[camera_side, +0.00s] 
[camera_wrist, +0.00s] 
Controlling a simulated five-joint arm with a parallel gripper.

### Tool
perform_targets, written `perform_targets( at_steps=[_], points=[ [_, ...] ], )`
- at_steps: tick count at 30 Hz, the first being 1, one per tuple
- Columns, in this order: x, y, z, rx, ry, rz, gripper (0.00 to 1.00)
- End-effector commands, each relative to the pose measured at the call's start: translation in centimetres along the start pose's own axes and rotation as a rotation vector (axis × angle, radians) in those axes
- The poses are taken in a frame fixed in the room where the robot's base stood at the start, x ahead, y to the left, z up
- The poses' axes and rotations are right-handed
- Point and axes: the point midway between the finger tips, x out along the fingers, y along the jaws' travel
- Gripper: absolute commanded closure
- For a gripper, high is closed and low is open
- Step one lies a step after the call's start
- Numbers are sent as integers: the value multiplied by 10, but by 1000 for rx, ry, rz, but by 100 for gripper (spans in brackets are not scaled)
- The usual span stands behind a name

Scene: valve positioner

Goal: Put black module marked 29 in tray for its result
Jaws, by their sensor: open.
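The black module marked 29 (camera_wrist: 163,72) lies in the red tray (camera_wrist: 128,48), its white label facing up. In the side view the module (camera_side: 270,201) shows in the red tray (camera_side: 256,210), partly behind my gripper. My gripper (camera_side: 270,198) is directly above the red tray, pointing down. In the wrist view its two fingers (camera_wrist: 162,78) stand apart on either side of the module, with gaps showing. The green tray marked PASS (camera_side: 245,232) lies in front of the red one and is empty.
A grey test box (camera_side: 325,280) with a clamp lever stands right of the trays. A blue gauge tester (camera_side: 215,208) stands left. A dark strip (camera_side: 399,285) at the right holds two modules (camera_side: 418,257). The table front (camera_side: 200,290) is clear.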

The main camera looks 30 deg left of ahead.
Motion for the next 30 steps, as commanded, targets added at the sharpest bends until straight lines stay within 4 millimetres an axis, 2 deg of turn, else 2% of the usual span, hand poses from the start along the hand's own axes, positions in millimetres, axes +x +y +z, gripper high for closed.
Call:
****************************************
● Job
Your output shall consist solely of the lines from the line with "- at_steps: tick" to the line with "- Columns, in", reproduced exactly, both ends included.

● Written response
- at_steps: tick count at 30 Hz, the first being 1, one per tuple
- Columns, in this order: x, y, z, rx, ry, rz, gripper (0.00 to 1.00)

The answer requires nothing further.